Copy whichever lines contain the string "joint".

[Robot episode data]
════

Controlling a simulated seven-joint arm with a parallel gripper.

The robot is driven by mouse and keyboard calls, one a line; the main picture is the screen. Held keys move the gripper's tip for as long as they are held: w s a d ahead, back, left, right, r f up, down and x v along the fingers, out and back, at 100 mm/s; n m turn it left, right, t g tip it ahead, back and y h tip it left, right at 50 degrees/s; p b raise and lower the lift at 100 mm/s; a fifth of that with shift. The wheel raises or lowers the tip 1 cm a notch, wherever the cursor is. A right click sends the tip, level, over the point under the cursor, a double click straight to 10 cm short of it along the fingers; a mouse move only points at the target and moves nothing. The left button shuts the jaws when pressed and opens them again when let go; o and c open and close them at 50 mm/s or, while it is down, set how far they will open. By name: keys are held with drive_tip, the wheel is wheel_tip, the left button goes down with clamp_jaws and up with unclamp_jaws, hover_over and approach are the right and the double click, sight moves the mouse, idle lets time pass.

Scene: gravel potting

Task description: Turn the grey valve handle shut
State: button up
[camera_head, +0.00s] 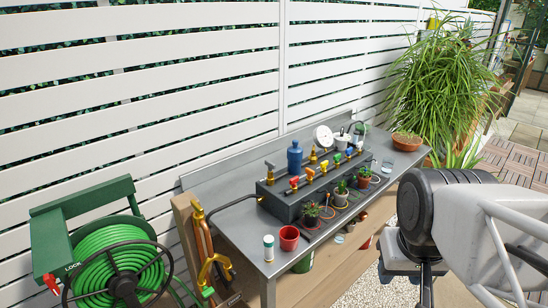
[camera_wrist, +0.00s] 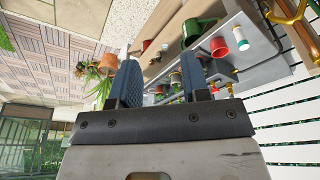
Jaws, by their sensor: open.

════

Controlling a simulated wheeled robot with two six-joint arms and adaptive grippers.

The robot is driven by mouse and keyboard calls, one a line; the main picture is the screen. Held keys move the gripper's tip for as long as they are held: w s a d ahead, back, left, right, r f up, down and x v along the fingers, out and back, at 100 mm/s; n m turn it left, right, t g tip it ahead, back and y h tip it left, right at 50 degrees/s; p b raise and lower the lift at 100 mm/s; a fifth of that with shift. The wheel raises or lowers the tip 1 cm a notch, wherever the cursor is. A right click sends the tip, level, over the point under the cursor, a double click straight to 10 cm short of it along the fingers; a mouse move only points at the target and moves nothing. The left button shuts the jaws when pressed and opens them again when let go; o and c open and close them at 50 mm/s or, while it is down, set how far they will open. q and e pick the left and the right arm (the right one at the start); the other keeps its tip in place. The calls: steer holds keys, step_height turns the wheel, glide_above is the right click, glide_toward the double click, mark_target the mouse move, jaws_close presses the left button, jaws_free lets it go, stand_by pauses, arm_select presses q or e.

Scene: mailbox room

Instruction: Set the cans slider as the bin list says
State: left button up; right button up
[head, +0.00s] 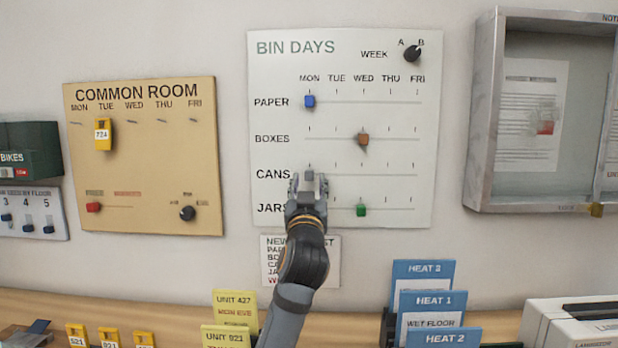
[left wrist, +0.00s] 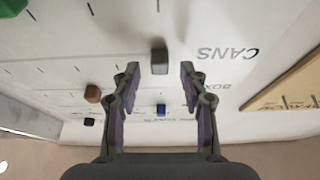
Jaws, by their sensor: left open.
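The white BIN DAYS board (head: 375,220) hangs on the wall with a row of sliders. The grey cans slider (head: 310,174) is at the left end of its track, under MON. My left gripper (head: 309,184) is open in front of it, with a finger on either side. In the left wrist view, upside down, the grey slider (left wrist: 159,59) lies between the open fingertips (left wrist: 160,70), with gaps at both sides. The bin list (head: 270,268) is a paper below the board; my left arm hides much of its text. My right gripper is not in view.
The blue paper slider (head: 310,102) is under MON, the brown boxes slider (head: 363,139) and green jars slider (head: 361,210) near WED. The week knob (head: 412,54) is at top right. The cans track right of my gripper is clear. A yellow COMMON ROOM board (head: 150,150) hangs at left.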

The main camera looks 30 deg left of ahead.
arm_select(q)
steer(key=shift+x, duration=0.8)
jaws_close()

════

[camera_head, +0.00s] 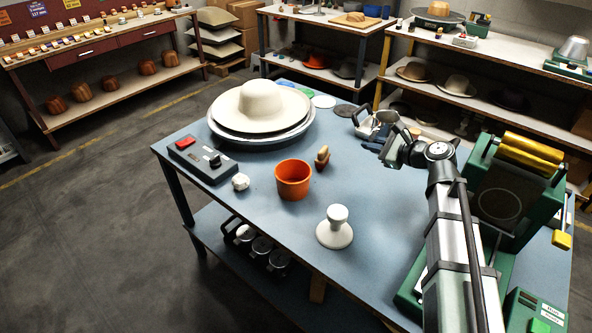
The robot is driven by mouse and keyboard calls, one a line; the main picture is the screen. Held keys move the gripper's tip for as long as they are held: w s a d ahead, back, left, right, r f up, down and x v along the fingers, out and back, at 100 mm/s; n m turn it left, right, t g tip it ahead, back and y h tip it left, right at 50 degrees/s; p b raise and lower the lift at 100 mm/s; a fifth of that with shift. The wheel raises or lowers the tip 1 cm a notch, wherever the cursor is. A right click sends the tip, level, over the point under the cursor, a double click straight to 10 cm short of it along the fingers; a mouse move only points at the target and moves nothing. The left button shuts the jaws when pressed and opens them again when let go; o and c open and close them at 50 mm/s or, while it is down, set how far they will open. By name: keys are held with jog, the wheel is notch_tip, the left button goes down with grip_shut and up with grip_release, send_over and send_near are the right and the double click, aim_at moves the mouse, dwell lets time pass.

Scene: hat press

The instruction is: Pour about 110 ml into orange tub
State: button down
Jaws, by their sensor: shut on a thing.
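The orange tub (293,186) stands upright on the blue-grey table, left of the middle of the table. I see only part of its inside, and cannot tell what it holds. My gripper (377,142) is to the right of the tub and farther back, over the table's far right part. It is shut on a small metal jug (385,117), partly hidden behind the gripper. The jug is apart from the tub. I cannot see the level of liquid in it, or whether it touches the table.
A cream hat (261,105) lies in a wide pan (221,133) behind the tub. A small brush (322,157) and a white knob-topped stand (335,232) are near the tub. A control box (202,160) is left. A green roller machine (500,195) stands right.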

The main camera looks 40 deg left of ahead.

════

COMPLETED TASK
Controlling a simulated seven-joint arm with a parallel gripper.
Controlling a simulated wheeled robot with two six-joint arms and adaptive grippers.

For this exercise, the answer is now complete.